→ TASK BRIEF: Take the line that contains "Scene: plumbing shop" and each line after it in the material below, and transcribe them exactly, stopping at the end.
— Start —
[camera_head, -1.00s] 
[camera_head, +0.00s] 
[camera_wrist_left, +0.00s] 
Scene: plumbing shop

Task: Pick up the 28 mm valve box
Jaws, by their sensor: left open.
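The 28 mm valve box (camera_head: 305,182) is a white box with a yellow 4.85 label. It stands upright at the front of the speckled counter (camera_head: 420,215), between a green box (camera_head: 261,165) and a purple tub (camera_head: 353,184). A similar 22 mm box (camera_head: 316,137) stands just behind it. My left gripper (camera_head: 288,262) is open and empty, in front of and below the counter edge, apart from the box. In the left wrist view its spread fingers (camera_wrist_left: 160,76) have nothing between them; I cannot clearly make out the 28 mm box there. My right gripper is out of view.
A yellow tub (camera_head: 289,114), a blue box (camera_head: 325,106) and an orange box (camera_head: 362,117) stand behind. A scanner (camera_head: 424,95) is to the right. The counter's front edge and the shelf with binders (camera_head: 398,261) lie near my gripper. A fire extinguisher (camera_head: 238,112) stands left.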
— End —
→ EXERCISE RESPONSE:
Scene: plumbing shop

Task: Pick up the 28 mm valve box
Jaws, by their sensor: left open.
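The 28 mm valve box (camera_head: 305,182) is a white box with a yellow 4.85 label. It stands upright at the front of the speckled counter (camera_head: 420,215), between a green box (camera_head: 261,165) and a purple tub (camera_head: 353,184). A similar 22 mm box (camera_head: 316,137) stands just behind it. My left gripper (camera_head: 288,262) is open and empty, in front of and below the counter edge, apart from the box. In the left wrist view its spread fingers (camera_wrist_left: 160,76) have nothing between them; I cannot clearly make out the 28 mm box there. My right gripper is out of view.
A yellow tub (camera_head: 289,114), a blue box (camera_head: 325,106) and an orange box (camera_head: 362,117) stand behind. A scanner (camera_head: 424,95) is to the right. The counter's front edge and the shelf with binders (camera_head: 398,261) lie near my gripper. A fire extinguisher (camera_head: 238,112) stands left.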

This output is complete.